Erich-Fried-Gesamtschule: Prozess könnte sich hinziehen

Vor gut einer Woche hatten Mitglieder des Schulleitungsteams der Erich-Fried-Gesamtschule ihr neues und revolutionäres Konzept des „Lerndorfes Holsterhausen“ der WAZ vorgestellt. Dabei sollen Schüler nicht mehr in Klassen nach einem festen Stundenplan unterrichtet werden, sondern selbst organisiert digitale Lernpakete in eigenem Lerntempo bearbeiten können. In den Klassen 5 bis 8 solle es dabei keine Noten, sondern Wortzeugnisse geben, so die Vorstellung von Anders Krosch, Didaktischer Leiter an der Schule, der die Entwicklung des Konzeptes maßgeblich vorangetrieben hat. Laut Schule solle das neue Konzept ab dem Sommer Schritt für Schritt umgesetzt werden und nur die Kinder betreffen, die neu angemeldet werden.

Doch nach der WAZ-Berichterstattung zeigt sich: So leicht ist das sehr weitreichende neue Konzept der Erich-Fried-Gesamtschule wohl doch nicht umzusetzen. Die Bezirksregierung betont die Größe der Aufgabe und Herausforderung und sagt: „Gut Ding will Weile haben.“ Es sei ein Weg, den die Bezirksregierung mitgehe, aber das müsse Schritt für Schritt geschehen. „Was sich als Projektidee sukzessive entwickelt, wird sicherlich bis zur Umsetzung länger brauchen als bis zum nächsten Sommer“, so Söbbeler.

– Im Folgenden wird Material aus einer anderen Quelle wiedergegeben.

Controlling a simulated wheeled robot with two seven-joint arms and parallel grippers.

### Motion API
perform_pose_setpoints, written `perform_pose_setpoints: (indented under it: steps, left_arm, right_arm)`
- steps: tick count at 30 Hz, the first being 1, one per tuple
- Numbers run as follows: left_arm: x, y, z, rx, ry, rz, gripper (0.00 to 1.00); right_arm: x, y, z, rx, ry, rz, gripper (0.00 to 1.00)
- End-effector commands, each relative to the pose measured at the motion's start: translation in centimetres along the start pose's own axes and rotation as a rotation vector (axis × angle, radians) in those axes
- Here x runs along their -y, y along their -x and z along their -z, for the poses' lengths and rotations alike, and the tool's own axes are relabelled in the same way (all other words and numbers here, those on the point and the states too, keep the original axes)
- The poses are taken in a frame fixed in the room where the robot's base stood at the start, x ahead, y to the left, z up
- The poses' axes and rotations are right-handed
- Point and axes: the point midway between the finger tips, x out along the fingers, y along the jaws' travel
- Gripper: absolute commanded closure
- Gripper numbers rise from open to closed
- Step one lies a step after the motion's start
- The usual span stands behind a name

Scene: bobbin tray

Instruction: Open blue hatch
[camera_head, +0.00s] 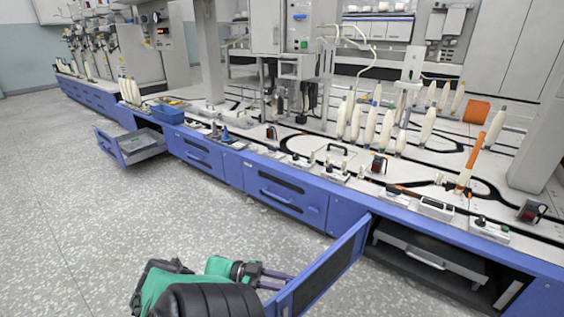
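The blue hatch (322,270) is a door hinged on the front of the long blue bench. It stands swung out from the bench front into the aisle, and its compartment (430,262) is uncovered to the right, with a grey tray-like unit (432,250) inside. My left gripper (284,276), on a green and black arm, is at the bottom centre, with its fingers pointing right toward the outer left side of the hatch. The fingertips are at or very near the door; I cannot tell whether they touch it or how far apart they are. My right gripper is out of view.
A drawer (138,147) stands pulled out at the far left of the bench. Closed blue fronts (286,193) lie between it and the hatch. White bobbins (370,124) stand on the bench top. The speckled floor (120,220) at the left is clear.

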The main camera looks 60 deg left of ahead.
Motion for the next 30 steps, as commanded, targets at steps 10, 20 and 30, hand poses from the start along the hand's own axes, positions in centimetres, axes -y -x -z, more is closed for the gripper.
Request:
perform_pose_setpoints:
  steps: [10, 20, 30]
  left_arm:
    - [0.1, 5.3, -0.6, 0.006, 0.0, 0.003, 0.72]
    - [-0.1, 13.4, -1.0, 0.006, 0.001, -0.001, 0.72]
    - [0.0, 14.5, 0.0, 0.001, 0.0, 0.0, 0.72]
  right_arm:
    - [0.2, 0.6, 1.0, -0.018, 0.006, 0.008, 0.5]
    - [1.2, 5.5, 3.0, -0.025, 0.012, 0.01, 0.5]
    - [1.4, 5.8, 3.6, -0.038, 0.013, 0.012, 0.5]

Im „Lerndorf Holsterhausen“ in Herne soll es in der Eingangshalle einen „Marktplatz“ geben.
Im „Lerndorf Holsterhausen“ in Herne soll es in der Eingangshalle einen „Marktplatz“ geben. © FUNKE Foto Services | Daniel Attia

Generell zeigt sich die Bezirksregierung dem neuen Konzept gegenüber offen und verweist darauf, dass es in NRW zahlreiche Schulen gebe, die innovative Ideen und Konzepte für einen modernen Unterricht umsetzten, der die individuelle Förderung der Schülerinnen und Schüler in den Mittelpunkt stelle.

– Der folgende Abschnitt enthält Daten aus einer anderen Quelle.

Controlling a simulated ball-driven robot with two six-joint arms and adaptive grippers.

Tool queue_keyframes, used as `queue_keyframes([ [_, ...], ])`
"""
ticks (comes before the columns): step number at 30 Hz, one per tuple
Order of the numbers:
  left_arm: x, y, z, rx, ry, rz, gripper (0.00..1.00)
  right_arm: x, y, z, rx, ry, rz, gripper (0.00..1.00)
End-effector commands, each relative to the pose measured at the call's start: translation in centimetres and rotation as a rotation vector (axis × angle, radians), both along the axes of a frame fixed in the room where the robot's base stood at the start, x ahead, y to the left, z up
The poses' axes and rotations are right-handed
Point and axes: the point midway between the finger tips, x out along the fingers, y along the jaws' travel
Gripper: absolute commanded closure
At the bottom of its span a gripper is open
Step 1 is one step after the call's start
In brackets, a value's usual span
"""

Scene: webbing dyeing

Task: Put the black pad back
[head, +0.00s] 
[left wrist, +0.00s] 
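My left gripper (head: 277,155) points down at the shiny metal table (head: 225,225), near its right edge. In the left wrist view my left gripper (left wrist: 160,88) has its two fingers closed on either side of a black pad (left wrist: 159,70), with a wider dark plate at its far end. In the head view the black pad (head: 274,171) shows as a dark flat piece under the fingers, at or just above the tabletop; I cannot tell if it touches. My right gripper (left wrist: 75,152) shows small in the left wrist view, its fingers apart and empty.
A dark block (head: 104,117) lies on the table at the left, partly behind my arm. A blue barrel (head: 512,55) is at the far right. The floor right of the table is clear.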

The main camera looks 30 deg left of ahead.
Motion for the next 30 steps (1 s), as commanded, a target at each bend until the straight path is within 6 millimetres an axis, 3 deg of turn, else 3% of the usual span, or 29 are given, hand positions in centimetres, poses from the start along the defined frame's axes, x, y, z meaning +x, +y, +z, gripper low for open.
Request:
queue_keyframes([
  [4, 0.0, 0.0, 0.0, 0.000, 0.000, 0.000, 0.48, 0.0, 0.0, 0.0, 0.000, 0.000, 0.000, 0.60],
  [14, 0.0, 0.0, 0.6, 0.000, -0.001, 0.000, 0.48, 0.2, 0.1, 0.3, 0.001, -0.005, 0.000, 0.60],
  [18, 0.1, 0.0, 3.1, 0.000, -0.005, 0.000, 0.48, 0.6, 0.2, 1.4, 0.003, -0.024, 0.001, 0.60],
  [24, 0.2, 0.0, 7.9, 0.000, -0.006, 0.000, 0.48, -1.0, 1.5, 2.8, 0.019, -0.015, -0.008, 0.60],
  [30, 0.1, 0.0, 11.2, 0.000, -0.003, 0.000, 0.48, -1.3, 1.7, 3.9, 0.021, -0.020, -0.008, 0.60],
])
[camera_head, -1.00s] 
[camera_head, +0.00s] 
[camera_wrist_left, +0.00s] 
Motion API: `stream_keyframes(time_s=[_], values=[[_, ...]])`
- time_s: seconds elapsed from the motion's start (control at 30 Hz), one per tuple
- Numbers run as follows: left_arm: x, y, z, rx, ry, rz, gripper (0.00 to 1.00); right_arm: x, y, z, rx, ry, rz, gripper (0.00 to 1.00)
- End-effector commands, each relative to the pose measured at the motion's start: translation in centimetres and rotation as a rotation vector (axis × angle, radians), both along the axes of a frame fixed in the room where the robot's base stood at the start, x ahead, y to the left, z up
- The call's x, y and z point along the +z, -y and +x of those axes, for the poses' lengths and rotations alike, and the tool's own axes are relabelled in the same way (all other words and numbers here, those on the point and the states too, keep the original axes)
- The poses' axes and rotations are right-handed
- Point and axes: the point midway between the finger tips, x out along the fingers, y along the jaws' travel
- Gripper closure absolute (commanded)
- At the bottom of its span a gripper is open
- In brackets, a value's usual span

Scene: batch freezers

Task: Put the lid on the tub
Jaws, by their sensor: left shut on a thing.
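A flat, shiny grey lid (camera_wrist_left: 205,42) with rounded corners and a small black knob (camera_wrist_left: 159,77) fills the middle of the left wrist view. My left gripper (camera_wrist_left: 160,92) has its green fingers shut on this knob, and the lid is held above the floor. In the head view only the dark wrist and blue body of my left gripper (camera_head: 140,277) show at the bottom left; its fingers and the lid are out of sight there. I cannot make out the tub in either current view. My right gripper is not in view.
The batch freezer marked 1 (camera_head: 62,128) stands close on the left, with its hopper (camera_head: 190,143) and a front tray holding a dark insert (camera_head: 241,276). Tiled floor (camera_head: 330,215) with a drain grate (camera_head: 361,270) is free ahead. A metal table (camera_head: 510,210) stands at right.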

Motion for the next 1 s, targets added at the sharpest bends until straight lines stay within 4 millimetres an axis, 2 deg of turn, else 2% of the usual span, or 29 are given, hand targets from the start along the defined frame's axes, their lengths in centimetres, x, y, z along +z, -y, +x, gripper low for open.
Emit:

Das gesamte neue Konzept der Erich-Fried-Gesamtschule lesen Sie hier:

„Das Schulministerium unterstützt und begrüßt diese Entwicklungen ausdrücklich und fördert die Schulen in der Wahrnehmung ihres Gestaltungsauftrags innerhalb der rechtlichen Vorgaben“, heißt es dazu. Schulministerin Dorothee Feller habe zu Beginn dieses Schuljahres angekündigt, die Schulentwicklungskonferenzen weiter zu stärken, um den Schulen neue Freiräume zu geben, damit sie neue Konzepte entwickeln und umzusetzen könnten.

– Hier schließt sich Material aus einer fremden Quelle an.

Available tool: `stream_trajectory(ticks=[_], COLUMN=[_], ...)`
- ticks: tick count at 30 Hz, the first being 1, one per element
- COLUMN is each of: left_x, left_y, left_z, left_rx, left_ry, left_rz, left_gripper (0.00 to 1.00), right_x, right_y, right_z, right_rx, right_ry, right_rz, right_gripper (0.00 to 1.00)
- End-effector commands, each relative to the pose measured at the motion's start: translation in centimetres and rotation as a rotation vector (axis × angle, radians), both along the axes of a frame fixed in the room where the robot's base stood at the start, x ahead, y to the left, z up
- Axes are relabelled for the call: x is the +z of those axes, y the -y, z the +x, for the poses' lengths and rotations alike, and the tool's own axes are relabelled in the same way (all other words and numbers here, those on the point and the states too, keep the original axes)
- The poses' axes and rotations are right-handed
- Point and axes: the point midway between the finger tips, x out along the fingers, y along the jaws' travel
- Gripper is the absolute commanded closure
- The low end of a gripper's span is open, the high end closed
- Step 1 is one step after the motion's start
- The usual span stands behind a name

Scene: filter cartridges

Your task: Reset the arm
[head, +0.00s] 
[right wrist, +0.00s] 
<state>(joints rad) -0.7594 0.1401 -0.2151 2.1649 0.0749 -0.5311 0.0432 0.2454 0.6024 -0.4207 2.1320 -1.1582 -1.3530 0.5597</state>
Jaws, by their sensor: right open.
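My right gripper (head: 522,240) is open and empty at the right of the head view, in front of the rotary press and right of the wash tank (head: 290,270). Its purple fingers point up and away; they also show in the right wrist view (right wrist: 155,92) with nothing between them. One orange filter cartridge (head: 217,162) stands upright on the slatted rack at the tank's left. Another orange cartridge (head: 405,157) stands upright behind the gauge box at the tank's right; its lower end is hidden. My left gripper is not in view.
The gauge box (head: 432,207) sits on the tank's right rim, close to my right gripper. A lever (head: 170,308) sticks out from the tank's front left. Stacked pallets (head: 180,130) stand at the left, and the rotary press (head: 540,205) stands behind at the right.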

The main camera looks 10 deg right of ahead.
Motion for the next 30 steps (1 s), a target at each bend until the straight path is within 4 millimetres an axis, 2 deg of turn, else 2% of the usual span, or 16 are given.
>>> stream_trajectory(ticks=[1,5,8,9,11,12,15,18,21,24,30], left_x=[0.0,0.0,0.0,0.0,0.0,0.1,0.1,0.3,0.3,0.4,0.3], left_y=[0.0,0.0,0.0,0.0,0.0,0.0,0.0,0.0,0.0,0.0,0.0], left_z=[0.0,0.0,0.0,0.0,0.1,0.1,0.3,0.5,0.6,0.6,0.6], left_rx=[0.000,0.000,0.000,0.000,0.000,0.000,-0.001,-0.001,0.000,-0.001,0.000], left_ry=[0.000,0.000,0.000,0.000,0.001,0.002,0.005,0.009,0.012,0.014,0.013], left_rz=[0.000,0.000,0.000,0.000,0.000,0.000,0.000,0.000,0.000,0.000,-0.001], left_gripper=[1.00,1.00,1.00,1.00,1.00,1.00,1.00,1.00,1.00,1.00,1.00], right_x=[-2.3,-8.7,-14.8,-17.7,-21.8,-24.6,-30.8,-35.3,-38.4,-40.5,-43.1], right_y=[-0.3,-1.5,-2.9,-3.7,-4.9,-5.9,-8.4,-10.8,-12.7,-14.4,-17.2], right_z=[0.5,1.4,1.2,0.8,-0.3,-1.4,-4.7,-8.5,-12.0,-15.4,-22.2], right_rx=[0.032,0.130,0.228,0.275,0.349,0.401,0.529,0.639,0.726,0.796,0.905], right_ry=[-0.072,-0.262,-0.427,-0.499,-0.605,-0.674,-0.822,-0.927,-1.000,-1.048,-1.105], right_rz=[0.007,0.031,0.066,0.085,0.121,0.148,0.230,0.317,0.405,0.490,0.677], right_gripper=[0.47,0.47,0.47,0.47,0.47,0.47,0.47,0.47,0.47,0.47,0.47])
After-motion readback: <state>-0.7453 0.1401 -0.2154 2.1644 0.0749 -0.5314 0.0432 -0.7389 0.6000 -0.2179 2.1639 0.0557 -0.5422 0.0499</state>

Doch ob alle Punkte des „Lerndorfes Holsterhausen“ umgesetzt werden können, sei noch offen. Der Status quo von Erich-Fried sei, dass die Ausbildungs- und Prüfungsordnung in vollem Umfang gelte und die Grundlage für den Unterrichtsbetrieb in der Sekundarstufe 1 bilde. „An der Erich-Fried-Gesamtschule wird es weiterhin Noten und keine Wortzeugnisse geben. Der Unterricht erfolgt in Klassen wie bisher.“ Die Schülerinnen und Schüler würden ferner nach schulinternen Lehrplänen unterrichtet, die den Kernlehrplänen für Gesamtschulen entsprächen und würden weiterhin an den Vera-Vergleichsarbeiten in der Jahrgangsstufe 8 und an den zentralen Prüfungen (ZP10 / Abitur) teilnehmen. „Der gesamte schulische Rahmen entspricht dem des staatlichen öffentlichen Schulsystems“, so Söbbeler.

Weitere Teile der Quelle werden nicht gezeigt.